_Records supplied_
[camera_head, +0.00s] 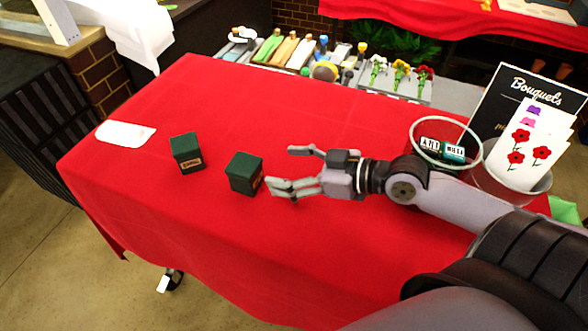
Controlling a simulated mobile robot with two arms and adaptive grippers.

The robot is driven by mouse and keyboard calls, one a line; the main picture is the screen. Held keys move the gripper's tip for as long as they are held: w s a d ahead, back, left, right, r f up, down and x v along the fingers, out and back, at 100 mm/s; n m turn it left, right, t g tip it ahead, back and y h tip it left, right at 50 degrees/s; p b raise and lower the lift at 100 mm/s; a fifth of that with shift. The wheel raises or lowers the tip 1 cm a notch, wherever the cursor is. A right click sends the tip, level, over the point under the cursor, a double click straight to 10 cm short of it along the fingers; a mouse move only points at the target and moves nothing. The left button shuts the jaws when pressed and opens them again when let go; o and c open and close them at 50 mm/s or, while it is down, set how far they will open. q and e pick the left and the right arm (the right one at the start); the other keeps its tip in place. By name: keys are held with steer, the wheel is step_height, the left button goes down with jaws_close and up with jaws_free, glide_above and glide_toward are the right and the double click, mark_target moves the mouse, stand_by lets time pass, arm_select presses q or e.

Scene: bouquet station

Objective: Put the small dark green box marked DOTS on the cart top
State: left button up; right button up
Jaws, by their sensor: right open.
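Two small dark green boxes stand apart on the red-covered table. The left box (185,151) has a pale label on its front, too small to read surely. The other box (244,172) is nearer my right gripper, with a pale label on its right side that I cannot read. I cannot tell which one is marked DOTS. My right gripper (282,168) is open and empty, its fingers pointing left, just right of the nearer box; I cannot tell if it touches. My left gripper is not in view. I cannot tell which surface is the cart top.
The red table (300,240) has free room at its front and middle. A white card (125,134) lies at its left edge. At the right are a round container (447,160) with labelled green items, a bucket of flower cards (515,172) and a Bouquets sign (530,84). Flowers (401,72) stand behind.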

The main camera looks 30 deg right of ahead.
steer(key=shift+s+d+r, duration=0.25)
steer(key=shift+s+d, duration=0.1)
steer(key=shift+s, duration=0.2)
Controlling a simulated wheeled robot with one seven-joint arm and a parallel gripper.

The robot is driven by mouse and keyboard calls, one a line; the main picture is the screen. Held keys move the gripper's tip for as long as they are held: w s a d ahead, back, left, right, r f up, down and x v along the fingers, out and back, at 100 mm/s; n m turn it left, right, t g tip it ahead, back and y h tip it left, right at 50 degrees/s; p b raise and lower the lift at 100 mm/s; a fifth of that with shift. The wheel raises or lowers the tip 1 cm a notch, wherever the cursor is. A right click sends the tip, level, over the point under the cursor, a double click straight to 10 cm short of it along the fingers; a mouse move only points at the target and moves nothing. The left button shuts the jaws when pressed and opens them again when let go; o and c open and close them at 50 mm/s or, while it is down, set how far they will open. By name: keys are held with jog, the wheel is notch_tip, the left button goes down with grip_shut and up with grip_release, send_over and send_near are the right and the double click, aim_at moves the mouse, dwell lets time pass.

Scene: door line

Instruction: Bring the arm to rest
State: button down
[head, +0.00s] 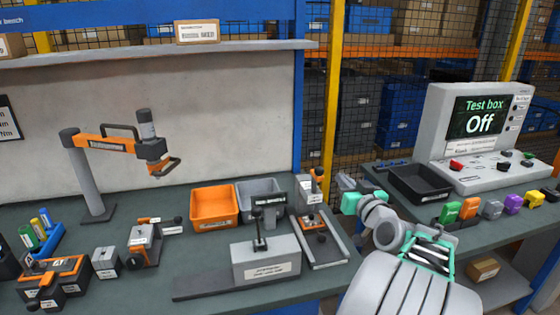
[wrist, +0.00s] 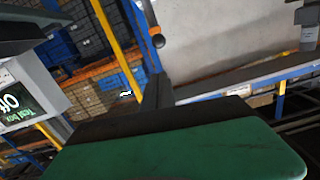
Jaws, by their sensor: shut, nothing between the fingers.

_Set task_
Tally every line of the listing that holds the string "simulated", then give the number by itself.

_Exercise answer_
2